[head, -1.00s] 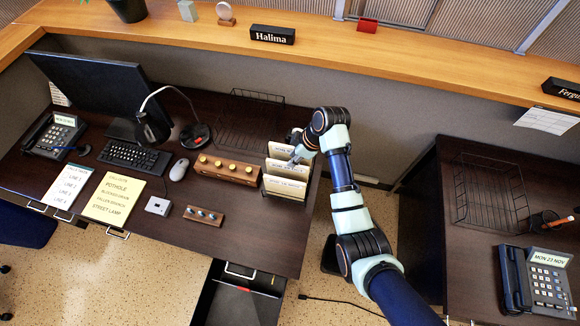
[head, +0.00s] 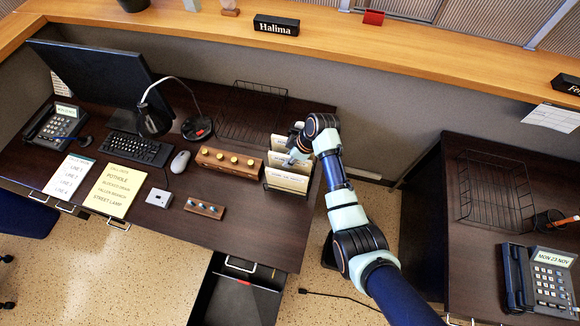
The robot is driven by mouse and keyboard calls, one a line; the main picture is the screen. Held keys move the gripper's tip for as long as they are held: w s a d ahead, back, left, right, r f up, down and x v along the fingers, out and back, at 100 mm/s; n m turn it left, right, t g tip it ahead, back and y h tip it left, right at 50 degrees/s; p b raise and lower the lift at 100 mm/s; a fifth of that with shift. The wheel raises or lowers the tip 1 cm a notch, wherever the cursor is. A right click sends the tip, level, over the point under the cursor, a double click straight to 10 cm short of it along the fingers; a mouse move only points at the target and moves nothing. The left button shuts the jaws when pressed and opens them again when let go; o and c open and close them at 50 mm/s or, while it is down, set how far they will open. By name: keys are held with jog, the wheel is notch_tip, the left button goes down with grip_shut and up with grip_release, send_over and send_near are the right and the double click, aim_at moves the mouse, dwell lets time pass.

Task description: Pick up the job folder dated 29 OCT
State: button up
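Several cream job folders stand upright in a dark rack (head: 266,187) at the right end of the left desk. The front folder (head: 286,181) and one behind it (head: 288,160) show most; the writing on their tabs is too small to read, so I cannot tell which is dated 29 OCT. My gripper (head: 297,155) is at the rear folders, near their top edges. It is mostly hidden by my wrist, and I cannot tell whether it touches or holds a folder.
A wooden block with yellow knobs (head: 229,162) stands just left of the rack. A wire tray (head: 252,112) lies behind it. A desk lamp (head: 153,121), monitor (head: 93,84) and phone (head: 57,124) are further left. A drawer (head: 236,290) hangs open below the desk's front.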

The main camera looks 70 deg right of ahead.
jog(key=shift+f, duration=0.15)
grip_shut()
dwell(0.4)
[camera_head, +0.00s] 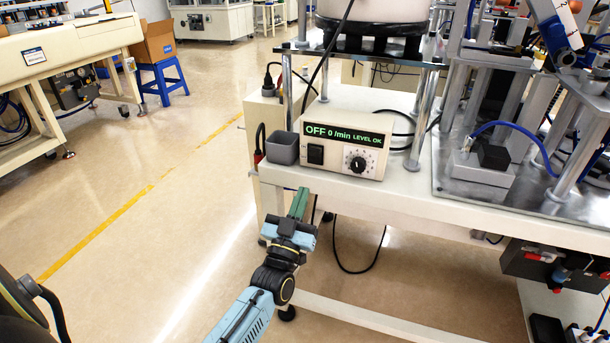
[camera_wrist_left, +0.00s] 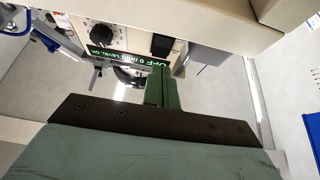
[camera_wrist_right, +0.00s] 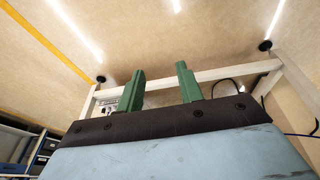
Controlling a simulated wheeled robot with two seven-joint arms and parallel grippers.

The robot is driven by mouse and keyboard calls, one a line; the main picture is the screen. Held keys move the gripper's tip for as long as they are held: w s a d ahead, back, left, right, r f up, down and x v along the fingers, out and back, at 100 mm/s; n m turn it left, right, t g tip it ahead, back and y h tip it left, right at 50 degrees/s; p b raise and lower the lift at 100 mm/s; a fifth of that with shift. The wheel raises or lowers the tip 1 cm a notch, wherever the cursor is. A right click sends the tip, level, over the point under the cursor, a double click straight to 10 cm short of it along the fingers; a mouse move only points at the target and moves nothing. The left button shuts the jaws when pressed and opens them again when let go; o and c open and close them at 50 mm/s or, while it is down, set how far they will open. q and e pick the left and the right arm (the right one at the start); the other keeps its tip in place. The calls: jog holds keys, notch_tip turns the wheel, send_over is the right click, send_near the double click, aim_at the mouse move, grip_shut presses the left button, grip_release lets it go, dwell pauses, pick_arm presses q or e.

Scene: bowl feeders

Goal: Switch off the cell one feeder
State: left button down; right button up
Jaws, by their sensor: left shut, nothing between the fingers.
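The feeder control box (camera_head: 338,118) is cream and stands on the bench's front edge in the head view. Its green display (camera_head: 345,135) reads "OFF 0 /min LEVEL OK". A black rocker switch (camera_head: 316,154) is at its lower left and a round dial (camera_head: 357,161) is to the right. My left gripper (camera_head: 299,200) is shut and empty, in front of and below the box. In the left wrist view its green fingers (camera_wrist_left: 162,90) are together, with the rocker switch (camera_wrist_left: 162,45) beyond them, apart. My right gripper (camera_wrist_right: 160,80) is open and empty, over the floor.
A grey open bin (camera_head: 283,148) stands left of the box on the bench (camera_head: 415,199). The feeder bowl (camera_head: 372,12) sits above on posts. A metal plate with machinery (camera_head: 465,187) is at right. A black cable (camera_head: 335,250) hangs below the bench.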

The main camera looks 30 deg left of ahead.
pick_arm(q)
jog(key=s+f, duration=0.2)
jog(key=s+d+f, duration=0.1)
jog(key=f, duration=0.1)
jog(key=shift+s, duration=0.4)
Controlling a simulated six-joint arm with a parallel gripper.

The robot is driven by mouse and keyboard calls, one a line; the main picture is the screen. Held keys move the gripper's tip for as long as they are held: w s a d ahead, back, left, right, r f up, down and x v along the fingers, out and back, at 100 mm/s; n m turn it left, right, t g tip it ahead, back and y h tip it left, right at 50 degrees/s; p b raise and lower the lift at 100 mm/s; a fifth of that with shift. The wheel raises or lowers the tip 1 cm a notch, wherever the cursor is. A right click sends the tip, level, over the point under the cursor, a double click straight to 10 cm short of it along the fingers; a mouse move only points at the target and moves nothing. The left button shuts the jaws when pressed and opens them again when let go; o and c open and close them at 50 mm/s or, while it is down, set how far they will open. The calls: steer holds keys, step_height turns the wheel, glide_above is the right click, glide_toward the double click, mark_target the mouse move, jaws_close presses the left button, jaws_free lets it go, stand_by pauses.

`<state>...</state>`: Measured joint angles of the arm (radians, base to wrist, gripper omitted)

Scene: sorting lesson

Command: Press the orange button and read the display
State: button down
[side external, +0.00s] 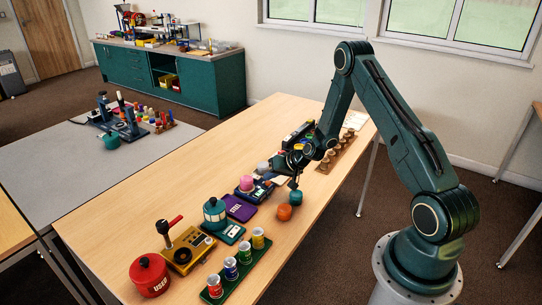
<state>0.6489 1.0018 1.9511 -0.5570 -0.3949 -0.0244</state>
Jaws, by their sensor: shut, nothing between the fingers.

====================

--- WHAT TO DO ---
Give again, word for word, every line from the top of the data above to the line holding "Controlling a simulated wheeled", inclusive, with the pictures left out.

--- EXERCISE OUTPUT ---
[head, -1.00s] 
[head, +0.00s] 
The robot is driven by mouse and keyboard calls, one a line; the main picture is the screen. Held keys move the gripper's tip for as long as they are held: w s a d ahead, back, left, right, r f up, down and x v along the fingers, out and back, at 100 mm/s; n m turn it left, right, t g tip it ahead, back and y h tip it left, right at 50 degrees/s; p b raise and lower the lift at 100 mm/s; a fifth of that with shift. The wheel raises or lowers the tip 1 cm a notch, wherever the cursor is. A right click sends the tip, level, over the point under the cursor, a double click straight to 10 cm short of it along the fingers; a mouse move only points at the target and moves nothing. The left button shuts the jaws when pressed and opens them again when let go; o and c open and close them at 50 mm/s or, while it is down, set how far they will open. By name: keys are held with jog, the wheel is notch_tip, the left button goes down with grip_shut and up with grip_release, send_over and send_near are the right and the double click, aim_at moves the mouse, dwell lets time pass.

Task description: Pick up the job folder dated 29 OCT
State: button up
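Several cream job folders stand upright in a dark rack (head: 266,187) at the right end of the left desk. The front folder (head: 286,181) and one behind it (head: 288,160) show most; the writing on their tabs is too small to read, so I cannot tell which is dated 29 OCT. My gripper (head: 297,155) is at the rear folders, near their top edges. It is mostly hidden by my wrist, and I cannot tell whether it touches or holds a folder.
A wooden block with yellow knobs (head: 229,162) stands just left of the rack. A wire tray (head: 252,112) lies behind it. A desk lamp (head: 153,121), monitor (head: 93,84) and phone (head: 57,124) are further left. A drawer (head: 236,290) hangs open below the desk's front.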

The main camera looks 70 deg right of ahead.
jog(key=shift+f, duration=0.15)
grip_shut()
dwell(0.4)
[camera_head, +0.00s] 
[camera_wrist_left, +0.00s] 
[camera_wrist_right, +0.00s] 
Controlling a simulated wheeled robot with two seven-joint arms and parallel grippers.

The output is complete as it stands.